Sul rimpatrio di 500 mila clandestini è meglio stendere un velo pietoso. I rimpatri ammontano a 1450 al mese a fronte degli oltre 1700 del dicastero Minniti. Gli sbarchi – è assolutamente vero – sono diminuiti dell’80% rispetto a luglio e agosto 2017 ma nell’anno precedente la diminuzione era stata del 78% sempre grazie al tanto (anche a sinistra) vituperato Minniti. In compenso e grazie alle direttive del Ministro dell’Interno tese a ridurre drasticamente i permessi di accoglienza a migranti in fuga da guerre e carestie sono aumentati gli irregolari e i clandestini che vagano per l’Italia. Però oggi, in attesa della riforma della legittima difesa che legalizza lo “sparo libero” se minacciati in casa e “nelle pertinenze” , è più facile acquistare armi da guerra. Un K47-Kalasnikov non si nega a nessuno.
Per parte sua Gigino DI Maio, il vicepremier che vanta quale esperienza lavorativa di rilievo l’attività di steward allo stadio San Paolo di Napoli, dopo aver definito l’accordo stilato dal precedente governo sull’Ilva di Taranto un “delitto perfetto” in forza di un decreto, a sentir lui, illegittimo per l’Avvocatura di Stato, che però si è guardato bene dal rendere pubblico come aveva promesso, subito dopo – e fortunatamente, per il lavoratori dell’acciaieria tarantina – ha siglato l’accordo con la nuova proprietà che ricalca quasi in fotocopia le intese convenute con il ministro Calenda.

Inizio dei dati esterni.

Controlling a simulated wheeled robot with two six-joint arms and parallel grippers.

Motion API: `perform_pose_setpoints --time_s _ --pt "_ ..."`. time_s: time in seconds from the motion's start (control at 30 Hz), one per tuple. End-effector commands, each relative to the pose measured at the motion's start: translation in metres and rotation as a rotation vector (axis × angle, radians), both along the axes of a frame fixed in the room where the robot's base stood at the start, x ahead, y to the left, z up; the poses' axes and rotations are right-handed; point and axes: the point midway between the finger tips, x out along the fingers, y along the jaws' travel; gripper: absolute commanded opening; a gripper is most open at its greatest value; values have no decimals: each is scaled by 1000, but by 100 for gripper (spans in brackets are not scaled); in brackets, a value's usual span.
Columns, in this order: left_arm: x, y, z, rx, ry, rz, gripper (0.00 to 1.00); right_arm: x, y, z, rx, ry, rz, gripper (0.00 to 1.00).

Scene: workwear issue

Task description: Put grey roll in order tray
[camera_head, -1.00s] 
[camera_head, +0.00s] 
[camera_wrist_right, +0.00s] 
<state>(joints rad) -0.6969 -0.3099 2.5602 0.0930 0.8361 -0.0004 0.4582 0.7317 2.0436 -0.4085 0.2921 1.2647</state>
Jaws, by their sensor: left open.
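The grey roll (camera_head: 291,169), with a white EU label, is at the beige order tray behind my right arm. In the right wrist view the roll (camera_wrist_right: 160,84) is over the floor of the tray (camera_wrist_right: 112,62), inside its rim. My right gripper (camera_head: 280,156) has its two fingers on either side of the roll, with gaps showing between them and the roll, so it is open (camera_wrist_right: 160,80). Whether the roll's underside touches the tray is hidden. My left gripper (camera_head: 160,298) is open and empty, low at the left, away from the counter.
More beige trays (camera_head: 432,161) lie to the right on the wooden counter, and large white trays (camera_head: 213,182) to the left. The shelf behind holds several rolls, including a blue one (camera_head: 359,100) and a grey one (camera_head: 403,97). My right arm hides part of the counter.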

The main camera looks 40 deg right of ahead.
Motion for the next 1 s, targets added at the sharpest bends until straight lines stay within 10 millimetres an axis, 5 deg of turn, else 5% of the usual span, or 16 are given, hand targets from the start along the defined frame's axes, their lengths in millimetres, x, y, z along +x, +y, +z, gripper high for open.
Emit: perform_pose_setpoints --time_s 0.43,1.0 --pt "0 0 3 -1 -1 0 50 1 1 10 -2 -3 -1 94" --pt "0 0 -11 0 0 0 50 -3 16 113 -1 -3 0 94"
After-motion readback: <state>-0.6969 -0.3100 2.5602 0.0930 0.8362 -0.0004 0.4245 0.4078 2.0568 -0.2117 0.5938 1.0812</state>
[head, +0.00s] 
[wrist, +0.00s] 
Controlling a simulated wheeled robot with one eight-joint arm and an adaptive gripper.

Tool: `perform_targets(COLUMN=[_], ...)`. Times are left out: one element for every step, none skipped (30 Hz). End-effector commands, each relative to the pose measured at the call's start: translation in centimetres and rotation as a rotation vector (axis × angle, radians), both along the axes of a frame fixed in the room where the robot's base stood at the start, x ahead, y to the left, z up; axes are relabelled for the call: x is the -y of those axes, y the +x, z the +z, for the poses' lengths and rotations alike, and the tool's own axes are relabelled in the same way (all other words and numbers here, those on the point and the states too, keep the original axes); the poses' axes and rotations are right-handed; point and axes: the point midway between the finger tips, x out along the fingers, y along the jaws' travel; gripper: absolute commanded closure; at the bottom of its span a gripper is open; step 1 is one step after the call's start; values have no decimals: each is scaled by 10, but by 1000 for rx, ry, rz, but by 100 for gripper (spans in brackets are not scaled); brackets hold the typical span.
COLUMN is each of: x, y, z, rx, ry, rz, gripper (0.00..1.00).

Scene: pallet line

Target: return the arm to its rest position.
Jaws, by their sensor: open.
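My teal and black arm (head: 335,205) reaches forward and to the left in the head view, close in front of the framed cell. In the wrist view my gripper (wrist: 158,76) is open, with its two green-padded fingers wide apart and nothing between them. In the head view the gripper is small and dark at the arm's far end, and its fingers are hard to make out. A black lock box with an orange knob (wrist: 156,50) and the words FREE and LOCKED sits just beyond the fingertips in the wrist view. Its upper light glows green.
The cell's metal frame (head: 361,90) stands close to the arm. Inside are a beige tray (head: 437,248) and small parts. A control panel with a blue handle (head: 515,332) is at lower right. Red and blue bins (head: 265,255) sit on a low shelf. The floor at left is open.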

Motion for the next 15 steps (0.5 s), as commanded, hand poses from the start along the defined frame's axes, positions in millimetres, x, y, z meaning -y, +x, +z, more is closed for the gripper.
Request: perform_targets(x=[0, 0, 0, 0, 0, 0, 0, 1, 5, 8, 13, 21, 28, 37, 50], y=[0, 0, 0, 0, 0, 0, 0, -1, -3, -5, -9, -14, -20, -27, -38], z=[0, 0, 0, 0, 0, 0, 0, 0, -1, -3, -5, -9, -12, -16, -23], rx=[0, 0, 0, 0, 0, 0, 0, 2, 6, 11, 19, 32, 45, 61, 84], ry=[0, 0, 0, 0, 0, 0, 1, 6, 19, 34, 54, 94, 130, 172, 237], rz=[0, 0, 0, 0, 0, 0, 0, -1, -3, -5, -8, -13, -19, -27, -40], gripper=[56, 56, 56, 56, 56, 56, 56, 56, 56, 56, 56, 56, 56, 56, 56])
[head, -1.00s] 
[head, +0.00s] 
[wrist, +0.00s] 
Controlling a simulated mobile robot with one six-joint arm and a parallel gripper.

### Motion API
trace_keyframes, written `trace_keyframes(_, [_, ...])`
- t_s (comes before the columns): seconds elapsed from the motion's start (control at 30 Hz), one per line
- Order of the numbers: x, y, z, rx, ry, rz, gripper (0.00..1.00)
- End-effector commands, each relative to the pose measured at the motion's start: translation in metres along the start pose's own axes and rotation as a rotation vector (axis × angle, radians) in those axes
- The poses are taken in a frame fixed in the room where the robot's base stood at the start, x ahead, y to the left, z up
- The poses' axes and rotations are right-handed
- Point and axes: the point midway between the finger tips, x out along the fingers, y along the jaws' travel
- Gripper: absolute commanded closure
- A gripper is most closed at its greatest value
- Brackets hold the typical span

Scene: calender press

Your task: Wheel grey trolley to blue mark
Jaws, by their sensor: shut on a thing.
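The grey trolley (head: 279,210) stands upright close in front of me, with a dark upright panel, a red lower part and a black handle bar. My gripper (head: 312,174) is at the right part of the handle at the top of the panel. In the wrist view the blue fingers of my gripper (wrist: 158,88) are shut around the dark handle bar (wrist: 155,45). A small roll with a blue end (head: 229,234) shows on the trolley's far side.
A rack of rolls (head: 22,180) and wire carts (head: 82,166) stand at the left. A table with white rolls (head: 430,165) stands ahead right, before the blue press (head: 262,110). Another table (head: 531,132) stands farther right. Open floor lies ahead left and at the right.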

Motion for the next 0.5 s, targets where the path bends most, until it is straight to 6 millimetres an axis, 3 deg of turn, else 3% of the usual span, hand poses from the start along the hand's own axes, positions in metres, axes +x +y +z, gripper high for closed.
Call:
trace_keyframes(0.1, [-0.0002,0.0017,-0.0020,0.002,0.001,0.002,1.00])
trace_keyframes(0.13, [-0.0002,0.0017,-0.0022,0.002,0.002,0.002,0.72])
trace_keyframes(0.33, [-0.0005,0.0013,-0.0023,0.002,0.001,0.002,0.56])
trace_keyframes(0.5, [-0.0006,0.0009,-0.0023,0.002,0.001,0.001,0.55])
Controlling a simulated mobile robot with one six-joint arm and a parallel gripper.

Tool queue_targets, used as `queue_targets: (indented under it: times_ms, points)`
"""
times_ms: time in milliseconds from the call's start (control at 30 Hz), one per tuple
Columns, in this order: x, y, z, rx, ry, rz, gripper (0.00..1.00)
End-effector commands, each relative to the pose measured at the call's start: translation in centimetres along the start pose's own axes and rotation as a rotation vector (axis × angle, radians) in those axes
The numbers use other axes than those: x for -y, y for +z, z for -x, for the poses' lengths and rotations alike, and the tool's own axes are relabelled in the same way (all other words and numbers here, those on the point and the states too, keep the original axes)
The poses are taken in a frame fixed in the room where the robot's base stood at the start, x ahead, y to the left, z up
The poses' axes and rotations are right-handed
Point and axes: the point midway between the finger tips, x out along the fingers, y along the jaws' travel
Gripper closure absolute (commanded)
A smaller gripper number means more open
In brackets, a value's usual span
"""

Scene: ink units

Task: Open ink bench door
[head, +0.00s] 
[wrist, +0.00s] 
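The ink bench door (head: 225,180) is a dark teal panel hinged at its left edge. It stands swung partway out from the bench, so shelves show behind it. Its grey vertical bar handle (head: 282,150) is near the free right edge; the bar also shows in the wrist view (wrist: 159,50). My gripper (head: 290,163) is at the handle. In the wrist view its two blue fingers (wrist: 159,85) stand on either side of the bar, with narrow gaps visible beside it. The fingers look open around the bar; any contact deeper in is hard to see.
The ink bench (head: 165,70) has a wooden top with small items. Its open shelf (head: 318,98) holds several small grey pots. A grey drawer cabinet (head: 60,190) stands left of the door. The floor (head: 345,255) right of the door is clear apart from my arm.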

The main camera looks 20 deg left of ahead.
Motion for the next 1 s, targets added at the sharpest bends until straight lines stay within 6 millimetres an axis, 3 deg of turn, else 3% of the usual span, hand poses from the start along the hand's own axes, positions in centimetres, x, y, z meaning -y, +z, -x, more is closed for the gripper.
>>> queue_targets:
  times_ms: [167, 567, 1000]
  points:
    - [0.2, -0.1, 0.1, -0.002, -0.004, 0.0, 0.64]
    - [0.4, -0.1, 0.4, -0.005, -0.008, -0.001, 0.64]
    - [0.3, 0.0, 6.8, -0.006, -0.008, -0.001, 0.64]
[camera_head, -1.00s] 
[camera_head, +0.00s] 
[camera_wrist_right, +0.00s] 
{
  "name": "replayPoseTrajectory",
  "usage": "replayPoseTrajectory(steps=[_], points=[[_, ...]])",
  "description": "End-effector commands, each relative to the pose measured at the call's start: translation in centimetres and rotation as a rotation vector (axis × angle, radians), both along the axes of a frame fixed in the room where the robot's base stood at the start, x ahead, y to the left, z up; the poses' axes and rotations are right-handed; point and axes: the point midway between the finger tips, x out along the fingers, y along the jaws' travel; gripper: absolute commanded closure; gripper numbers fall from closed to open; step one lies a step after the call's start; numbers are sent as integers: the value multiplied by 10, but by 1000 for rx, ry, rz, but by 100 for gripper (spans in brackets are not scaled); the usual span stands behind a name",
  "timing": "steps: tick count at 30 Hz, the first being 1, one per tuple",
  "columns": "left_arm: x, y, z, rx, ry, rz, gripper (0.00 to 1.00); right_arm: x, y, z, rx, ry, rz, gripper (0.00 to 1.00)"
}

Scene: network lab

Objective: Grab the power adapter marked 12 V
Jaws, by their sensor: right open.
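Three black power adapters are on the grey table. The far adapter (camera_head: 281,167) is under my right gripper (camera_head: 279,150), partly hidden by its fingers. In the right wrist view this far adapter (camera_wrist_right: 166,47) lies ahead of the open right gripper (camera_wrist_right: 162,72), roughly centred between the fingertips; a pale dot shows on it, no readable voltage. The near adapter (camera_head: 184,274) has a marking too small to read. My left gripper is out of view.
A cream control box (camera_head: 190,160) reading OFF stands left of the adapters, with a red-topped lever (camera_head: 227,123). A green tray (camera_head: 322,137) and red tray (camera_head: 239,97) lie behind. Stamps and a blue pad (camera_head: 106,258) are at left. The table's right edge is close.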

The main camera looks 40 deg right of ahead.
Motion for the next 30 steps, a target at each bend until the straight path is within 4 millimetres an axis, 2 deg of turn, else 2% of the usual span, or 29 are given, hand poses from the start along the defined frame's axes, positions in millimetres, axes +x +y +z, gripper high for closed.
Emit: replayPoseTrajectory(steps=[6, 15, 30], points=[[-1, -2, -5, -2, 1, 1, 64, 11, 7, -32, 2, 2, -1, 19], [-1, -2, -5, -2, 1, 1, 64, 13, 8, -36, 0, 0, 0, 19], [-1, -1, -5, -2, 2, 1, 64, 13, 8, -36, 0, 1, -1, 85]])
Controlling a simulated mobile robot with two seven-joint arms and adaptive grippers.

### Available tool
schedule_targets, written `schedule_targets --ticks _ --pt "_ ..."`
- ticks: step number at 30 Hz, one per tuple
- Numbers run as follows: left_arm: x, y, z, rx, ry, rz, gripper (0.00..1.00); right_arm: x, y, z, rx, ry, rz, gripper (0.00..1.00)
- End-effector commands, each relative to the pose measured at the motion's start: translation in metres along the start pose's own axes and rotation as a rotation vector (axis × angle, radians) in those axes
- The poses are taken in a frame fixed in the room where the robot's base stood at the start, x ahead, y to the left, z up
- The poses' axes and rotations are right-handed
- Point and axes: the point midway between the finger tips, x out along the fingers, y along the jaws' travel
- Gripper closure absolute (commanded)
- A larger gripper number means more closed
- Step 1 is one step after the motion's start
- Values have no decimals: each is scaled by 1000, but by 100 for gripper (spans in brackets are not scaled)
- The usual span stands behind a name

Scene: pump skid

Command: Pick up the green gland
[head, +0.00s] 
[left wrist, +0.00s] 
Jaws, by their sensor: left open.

In attesa del varo della manovra finanziaria che dovrà da subito fare i conti con un rallentamento dell’economia e con la sterilizzazione dell’aumento dell’Iva che da sola impegna 12 miliardi; con le conseguenze dell’innalzamento dello spread che – sia pur sceso dal 320 a 220 punti base resta in ogni caso sempre di oltre 100 punti superiore a quello ereditato dal governo Gentiloni – che costa agli italiani 1 miliardo solo per il 2018, il “reddito di cittadinanza” tanto caro ai 5 stelle e all’elettorato meridionale diventa, secondo il Ministro dell’Economia Giovanni Tria, di fatto una integrazione estensiva del “reddito di inclusione” (Rei) del governo di centrosinistra. Per la “flat tax” al 15% o (20%), cavallo di battaglia della Lega, se ne riparla nel 2019 e solo per professionisti e autonomi con un fatturato fino a 100 mila euro. Guarda caso, proprio per quelle categorie che costituiscono il grande buco nero dell’evasione fiscale.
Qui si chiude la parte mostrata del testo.